* **Short exercise**
Within this material, how many lines have the string "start" in them? The answer is a number, with nothing added.

* **Collected data**
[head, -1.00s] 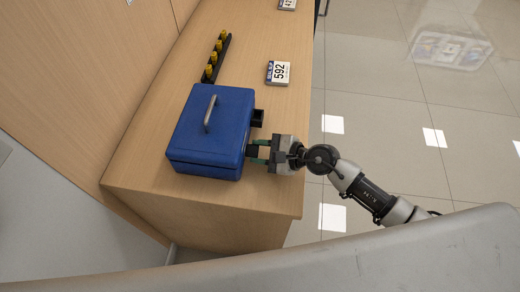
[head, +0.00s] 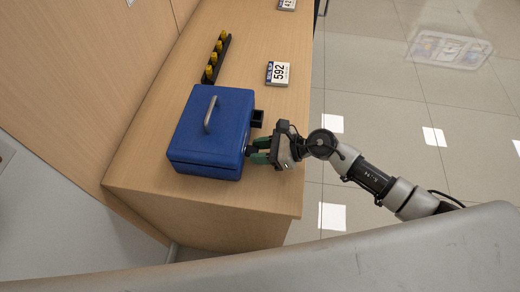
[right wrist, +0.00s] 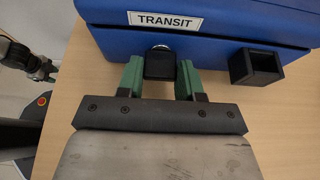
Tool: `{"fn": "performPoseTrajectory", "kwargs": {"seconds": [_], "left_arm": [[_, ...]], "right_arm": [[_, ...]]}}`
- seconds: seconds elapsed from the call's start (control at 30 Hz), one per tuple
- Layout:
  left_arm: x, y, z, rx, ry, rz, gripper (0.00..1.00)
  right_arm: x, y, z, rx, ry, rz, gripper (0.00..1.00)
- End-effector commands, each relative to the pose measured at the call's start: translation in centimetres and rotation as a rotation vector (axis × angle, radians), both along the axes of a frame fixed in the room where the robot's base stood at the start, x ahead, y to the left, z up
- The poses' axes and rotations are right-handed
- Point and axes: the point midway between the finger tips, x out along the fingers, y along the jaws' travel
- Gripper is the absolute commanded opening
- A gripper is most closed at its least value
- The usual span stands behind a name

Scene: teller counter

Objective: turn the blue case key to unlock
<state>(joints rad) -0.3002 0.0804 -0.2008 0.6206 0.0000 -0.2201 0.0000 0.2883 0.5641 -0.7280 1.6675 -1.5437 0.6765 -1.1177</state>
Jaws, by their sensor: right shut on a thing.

* **Full solution**
2